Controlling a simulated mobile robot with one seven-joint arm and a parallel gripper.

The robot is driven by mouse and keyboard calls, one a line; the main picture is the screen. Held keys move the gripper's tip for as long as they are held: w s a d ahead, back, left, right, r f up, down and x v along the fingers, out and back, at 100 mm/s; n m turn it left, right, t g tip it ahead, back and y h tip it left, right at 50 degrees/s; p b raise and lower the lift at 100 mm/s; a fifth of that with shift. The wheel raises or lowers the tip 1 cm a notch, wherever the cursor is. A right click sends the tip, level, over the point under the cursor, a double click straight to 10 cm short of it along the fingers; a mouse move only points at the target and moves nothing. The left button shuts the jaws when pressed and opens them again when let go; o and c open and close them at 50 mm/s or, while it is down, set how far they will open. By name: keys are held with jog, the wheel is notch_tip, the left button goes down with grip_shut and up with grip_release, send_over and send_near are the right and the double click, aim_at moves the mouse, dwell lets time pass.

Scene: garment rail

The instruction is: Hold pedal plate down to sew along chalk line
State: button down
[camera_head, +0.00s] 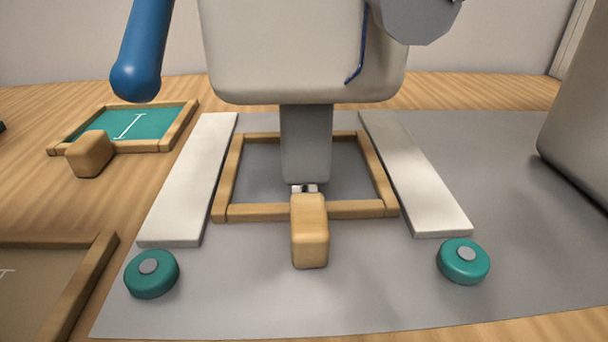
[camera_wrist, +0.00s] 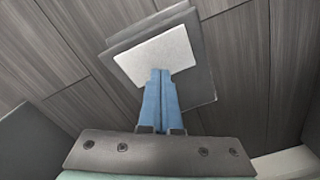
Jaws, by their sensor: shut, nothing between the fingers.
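The pedal shows in the wrist view as a pale plate (camera_wrist: 158,52) on a dark grey base (camera_wrist: 201,88) on the floor. My gripper (camera_wrist: 160,72) is shut and empty; its blue fingers overlap the plate's near edge in the picture. I cannot tell whether the tips touch the plate or how far it is pressed. In the head view the cream sewing machine (camera_head: 300,50) has a grey column (camera_head: 306,145) down inside a wooden frame (camera_head: 245,212) with a block handle (camera_head: 310,232). No chalk line shows in that frame; the column hides part of its inside.
White rails (camera_head: 187,185) (camera_head: 415,175) flank the frame on a grey surface (camera_head: 300,315). Teal pucks with grey caps (camera_head: 151,275) (camera_head: 463,262) sit near the rails' front ends. Left are a teal panel with a white line (camera_head: 105,126) and a brown framed panel (camera_head: 35,285).

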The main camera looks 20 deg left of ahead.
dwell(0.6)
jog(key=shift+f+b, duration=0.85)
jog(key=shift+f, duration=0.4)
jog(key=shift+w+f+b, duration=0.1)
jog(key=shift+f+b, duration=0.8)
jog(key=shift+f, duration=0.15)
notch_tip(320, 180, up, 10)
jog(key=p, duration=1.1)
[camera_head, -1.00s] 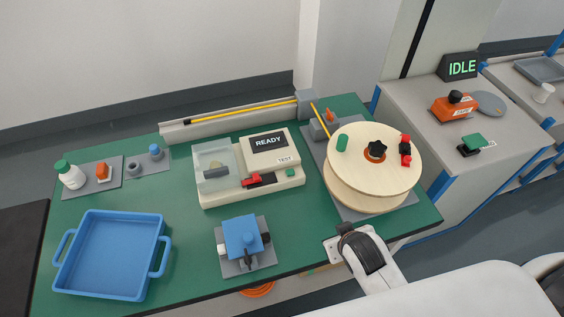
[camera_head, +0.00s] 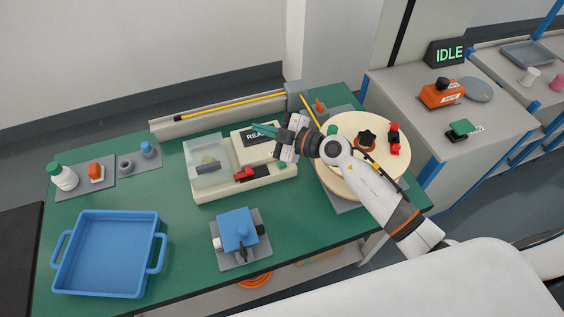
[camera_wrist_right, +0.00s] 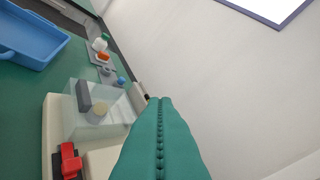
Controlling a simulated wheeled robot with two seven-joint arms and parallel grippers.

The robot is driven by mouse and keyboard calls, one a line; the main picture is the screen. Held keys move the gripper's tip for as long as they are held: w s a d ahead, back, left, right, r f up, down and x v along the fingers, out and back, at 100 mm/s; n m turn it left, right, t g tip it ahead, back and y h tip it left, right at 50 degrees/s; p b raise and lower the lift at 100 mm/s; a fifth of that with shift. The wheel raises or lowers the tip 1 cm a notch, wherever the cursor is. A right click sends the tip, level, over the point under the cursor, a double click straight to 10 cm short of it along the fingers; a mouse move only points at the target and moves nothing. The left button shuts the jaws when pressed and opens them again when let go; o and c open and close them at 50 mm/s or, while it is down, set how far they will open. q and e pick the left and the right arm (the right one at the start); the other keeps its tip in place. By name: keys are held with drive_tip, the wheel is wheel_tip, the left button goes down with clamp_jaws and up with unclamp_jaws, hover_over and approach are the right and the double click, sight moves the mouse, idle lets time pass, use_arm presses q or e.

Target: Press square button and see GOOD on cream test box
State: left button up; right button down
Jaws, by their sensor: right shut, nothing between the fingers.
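The cream test box (camera_head: 250,190) sits mid-table, with a clear cover (camera_head: 208,165) and a red and black part (camera_head: 250,173) on its front. Its dark screen (camera_head: 252,136) shows "REA" in white, and the rest is hidden behind my right gripper. My right gripper (camera_head: 262,131) is shut and empty, with green fingers above the screen's right part. In the right wrist view the shut green fingers (camera_wrist_right: 160,125) point past the box's clear cover (camera_wrist_right: 95,110). My left gripper is not in view.
A blue fixture (camera_head: 237,228) and a blue tray (camera_head: 105,255) are at the front. A rail (camera_head: 220,115) runs behind. A display (camera_head: 449,53) on the side cabinet reads IDLE.

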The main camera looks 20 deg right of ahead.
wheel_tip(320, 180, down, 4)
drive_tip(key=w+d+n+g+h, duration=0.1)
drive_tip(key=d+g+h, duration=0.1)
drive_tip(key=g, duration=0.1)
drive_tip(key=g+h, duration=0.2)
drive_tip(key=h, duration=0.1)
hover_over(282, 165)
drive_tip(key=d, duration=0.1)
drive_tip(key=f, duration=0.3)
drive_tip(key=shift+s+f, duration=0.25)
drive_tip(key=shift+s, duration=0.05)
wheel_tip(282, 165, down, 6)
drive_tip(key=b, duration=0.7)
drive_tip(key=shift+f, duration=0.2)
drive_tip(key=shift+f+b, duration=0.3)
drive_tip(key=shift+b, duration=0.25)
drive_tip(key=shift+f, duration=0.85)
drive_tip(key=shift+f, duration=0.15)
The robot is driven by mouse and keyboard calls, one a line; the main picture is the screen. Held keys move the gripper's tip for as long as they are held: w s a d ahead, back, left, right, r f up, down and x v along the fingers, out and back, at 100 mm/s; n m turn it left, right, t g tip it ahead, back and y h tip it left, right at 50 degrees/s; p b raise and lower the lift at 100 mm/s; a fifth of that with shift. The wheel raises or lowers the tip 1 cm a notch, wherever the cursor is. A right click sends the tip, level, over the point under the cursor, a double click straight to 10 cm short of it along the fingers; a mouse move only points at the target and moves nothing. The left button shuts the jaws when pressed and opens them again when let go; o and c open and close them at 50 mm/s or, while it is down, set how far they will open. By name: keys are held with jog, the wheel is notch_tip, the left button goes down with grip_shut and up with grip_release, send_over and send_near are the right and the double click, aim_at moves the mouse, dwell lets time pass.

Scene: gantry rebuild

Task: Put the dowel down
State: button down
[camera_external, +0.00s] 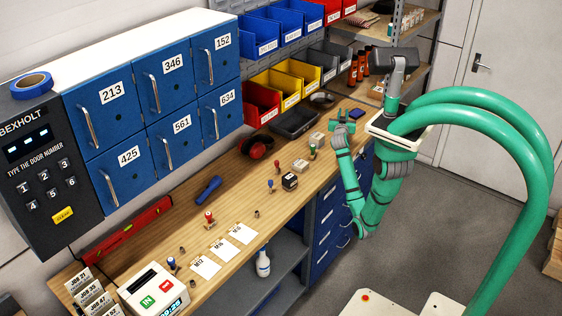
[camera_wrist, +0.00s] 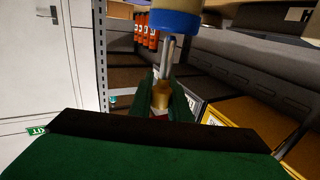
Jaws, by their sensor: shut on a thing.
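My gripper (camera_external: 342,128) is out over the right part of the workbench (camera_external: 238,187), near its far end. In the wrist view the green fingers (camera_wrist: 165,108) are shut on a small golden-tan piece, which I take to be the dowel (camera_wrist: 161,94). A grey metal pin (camera_wrist: 167,55) rises from between the fingers. Above it is a cream piece with a blue band (camera_wrist: 176,20); I cannot tell whether all of these are one part. The held piece is too small to make out clearly in the external view. The gap between it and the bench top cannot be judged.
A green-topped piece (camera_external: 312,150), a small black box (camera_external: 289,181) and light blocks stand near my gripper. A dark tray (camera_external: 295,122) and red ear defenders (camera_external: 257,147) lie farther left. White cards (camera_external: 205,266) lie at the near end. Bins (camera_external: 263,105) line the wall.

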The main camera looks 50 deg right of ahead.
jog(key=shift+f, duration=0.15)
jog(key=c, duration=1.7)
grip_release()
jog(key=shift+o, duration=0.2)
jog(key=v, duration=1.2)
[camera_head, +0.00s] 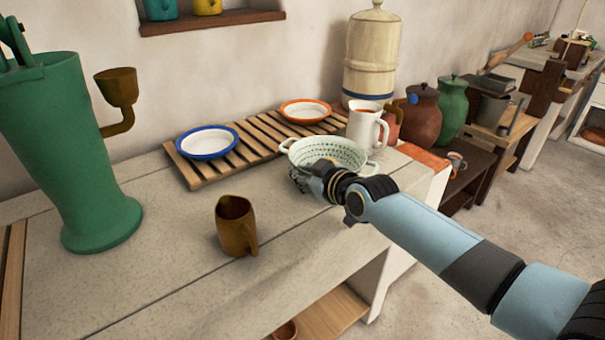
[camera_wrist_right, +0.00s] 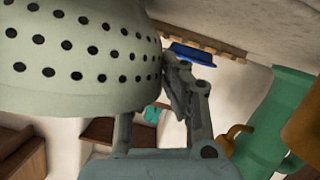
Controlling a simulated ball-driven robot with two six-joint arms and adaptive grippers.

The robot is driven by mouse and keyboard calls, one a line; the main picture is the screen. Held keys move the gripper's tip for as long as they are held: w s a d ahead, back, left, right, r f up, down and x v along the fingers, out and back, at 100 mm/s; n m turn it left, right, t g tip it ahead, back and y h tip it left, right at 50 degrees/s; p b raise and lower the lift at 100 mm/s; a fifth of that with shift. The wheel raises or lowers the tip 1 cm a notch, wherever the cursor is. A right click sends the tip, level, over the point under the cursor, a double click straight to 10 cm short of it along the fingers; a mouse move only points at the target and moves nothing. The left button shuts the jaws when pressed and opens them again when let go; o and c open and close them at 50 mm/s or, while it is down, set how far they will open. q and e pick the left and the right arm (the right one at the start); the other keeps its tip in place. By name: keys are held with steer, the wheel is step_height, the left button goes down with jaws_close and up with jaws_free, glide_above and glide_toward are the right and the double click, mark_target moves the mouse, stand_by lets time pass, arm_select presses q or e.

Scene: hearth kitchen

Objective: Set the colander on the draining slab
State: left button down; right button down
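The pale green colander (camera_head: 328,152), with rows of dark holes, appears upright near the right end of the wooden slatted draining slab (camera_head: 187,173); whether it rests or hangs is unclear. My right gripper (camera_head: 303,181) is at its near left side. In the right wrist view the colander's wall (camera_wrist_right: 85,50) fills the upper left. There one finger of my right gripper (camera_wrist_right: 178,90) is against or very near the wall; the other is partly hidden, so its grip is unclear. My left gripper is out of view.
A blue-rimmed plate (camera_head: 207,142) and an orange-rimmed plate (camera_head: 305,111) lie on the slab. A white jug (camera_head: 365,126) stands close behind the colander. A brown mug (camera_head: 236,226) stands on the counter in front, and a green pump (camera_head: 75,150) at left.

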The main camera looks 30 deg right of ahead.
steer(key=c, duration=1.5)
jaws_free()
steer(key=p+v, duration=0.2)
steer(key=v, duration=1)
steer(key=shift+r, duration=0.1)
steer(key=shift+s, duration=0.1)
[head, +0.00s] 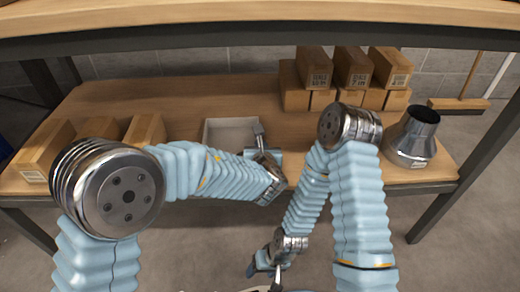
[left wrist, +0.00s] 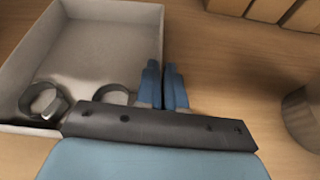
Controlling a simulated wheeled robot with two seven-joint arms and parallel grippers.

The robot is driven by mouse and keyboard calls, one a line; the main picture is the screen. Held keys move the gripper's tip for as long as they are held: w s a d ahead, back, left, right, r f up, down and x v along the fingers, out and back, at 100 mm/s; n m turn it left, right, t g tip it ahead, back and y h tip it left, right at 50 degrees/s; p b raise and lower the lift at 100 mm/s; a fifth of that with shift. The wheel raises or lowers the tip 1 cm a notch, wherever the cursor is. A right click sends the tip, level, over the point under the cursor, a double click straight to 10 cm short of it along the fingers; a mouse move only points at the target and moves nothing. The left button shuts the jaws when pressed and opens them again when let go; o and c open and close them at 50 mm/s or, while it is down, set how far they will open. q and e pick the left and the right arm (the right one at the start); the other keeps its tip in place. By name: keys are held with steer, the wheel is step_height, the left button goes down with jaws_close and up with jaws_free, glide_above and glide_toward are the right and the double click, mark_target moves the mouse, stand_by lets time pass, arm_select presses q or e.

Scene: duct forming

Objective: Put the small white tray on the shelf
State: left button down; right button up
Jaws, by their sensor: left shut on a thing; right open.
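The small white tray (head: 222,131) is at the middle of the wooden shelf board (head: 190,96), near its front edge. It looks level; I cannot tell whether it rests on the board or hovers just above it. My left gripper (head: 262,142) is at the tray's right side. In the left wrist view, its blue fingers (left wrist: 163,86) are shut on the tray's right wall (left wrist: 160,45). Two grey rings (left wrist: 42,103) lie inside the tray there. My right gripper (head: 268,270) is open, low at the bottom of the head view, away from the tray.
Cardboard boxes (head: 352,70) are stacked at the back right, and more boxes (head: 45,147) stand at the left. A metal duct reducer (head: 413,135) stands at the right end. An upper board (head: 250,17) overhangs the shelf. Bare board lies behind the tray.

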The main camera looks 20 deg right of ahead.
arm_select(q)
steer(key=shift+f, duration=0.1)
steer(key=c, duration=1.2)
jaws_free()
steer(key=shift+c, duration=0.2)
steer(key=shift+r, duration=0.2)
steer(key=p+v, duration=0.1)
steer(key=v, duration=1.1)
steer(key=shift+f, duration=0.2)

::::::

▶ **WHAT YOU NEED TO DO**:
Pick out the lines containing the string "simulated" and show them.

▶ **EXERCISE RESULT**:
Controlling a simulated mobile robot with one seven-joint arm and a parallel gripper.
Controlling a simulated wheeled robot with two seven-joint arms and parallel grippers.
Controlling a simulated ball-driven robot with two six-joint arms and adaptive grippers.
Controlling a simulated wheeled robot with two seven-joint arms and parallel grippers.

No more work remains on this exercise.